>> begin
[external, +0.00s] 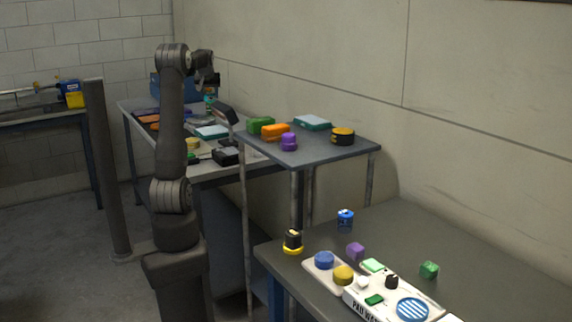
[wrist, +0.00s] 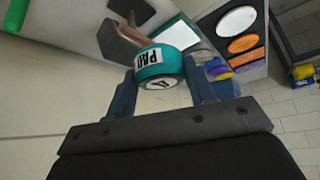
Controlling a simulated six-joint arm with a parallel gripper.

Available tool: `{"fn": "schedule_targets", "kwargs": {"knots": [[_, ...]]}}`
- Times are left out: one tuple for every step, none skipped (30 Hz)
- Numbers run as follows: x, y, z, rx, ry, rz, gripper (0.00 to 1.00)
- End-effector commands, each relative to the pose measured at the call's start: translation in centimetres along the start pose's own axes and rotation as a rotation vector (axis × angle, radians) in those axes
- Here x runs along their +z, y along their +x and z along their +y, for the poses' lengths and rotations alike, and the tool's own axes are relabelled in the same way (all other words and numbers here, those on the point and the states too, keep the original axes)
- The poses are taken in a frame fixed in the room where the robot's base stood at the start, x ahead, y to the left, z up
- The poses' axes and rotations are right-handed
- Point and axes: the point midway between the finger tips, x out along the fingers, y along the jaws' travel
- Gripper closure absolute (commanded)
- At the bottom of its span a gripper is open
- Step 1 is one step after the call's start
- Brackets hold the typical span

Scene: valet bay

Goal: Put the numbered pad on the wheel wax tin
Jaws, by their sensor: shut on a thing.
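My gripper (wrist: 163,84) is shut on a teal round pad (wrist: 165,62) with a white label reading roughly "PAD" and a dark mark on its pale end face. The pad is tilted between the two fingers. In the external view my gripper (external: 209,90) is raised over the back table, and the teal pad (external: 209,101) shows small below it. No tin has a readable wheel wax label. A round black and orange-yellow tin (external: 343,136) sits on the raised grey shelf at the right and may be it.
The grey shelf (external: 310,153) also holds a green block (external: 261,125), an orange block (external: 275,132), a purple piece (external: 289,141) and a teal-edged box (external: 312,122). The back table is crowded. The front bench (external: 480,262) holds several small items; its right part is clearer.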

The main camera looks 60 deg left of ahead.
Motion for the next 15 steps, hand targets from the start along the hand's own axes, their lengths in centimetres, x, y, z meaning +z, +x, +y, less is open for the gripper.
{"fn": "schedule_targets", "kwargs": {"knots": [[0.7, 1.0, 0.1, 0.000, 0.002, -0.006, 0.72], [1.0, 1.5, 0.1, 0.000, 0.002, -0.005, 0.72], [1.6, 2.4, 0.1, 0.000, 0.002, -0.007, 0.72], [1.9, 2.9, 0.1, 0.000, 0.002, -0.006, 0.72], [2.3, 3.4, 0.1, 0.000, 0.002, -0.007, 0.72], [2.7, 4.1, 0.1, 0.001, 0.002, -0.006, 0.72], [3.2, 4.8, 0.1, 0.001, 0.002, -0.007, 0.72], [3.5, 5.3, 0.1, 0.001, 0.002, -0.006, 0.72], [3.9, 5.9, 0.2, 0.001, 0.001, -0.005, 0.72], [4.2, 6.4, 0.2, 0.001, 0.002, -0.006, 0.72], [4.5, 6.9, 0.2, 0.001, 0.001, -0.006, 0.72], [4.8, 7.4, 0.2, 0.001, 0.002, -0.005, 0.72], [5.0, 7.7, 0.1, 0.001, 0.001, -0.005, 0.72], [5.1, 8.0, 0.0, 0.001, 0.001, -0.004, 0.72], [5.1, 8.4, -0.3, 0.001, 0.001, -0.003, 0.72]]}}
>> end
>> begin
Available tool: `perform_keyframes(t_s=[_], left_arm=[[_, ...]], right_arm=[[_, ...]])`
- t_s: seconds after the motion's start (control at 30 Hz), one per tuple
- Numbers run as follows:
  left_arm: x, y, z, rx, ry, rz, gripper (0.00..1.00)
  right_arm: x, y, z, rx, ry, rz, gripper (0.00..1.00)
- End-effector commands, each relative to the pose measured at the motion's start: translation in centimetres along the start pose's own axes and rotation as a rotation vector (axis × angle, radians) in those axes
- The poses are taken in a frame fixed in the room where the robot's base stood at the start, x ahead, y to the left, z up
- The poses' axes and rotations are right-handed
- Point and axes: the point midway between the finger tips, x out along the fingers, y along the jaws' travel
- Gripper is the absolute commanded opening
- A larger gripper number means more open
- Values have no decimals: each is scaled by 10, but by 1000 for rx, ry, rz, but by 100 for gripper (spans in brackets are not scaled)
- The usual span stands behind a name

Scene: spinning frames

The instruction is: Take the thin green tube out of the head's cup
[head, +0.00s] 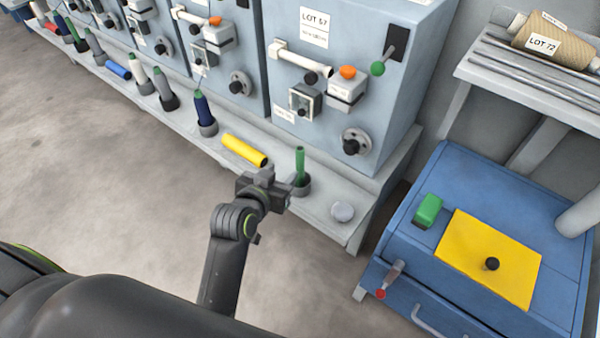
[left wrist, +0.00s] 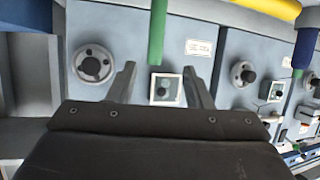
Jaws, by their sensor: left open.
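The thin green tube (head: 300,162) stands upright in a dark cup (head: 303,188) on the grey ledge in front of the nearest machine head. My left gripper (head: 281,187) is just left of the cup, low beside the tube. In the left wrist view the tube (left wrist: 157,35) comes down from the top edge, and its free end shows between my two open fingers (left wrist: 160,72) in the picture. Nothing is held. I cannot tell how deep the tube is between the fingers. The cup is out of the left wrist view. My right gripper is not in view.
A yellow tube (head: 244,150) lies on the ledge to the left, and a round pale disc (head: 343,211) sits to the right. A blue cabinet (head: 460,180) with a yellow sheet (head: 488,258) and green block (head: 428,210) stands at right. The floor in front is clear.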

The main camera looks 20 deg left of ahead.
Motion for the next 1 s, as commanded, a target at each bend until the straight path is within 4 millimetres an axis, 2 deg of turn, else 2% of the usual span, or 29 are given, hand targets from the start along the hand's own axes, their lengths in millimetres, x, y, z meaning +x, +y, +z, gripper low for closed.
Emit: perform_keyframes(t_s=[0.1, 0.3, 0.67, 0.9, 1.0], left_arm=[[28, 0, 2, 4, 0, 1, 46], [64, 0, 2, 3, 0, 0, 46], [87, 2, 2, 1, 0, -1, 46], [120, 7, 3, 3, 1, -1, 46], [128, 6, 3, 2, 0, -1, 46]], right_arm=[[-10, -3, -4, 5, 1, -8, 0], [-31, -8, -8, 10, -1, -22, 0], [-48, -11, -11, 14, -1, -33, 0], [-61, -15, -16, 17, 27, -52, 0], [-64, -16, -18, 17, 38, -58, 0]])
>> end
>> begin
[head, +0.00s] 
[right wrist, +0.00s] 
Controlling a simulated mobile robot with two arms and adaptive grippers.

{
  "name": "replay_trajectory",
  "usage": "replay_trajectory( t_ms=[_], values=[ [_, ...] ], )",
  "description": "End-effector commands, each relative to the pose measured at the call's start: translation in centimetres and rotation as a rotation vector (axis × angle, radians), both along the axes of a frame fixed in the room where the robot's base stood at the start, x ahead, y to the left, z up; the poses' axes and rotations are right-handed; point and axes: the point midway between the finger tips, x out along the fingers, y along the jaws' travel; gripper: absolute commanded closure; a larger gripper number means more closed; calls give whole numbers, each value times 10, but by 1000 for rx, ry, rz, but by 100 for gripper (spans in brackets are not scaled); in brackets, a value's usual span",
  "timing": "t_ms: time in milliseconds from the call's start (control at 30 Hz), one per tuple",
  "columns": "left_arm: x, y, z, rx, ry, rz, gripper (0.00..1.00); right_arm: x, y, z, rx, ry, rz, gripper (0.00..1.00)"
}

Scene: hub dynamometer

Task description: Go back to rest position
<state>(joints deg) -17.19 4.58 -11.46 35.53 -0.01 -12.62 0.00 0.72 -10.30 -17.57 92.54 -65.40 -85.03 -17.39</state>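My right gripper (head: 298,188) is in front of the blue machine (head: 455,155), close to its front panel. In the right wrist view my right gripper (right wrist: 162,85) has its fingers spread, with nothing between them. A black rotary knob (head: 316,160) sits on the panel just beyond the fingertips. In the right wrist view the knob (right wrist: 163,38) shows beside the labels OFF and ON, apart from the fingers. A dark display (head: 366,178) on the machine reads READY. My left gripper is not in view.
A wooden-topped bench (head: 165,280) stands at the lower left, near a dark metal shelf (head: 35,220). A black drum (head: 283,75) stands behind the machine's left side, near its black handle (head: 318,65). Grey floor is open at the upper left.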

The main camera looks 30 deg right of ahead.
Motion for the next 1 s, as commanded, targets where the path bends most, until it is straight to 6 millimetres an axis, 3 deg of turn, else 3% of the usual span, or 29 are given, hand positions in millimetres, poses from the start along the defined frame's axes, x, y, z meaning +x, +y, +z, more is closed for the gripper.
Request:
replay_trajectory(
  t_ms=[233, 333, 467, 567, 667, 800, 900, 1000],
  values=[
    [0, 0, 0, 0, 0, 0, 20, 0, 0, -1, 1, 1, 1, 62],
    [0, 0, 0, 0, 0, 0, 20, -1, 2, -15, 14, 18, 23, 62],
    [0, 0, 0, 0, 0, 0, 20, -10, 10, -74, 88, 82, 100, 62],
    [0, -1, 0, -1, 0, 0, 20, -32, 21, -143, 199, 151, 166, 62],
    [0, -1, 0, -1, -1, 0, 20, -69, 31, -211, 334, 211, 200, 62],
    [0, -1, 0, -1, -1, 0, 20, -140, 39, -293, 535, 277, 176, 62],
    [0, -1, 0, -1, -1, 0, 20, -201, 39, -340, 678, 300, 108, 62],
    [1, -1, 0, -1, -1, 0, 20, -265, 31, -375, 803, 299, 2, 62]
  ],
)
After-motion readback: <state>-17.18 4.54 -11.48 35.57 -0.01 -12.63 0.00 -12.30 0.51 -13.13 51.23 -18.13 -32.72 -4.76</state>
>> end
### Stated exercise
Count how many lines above carry the word "looks". Only the number is required.

### Response to this exercise
3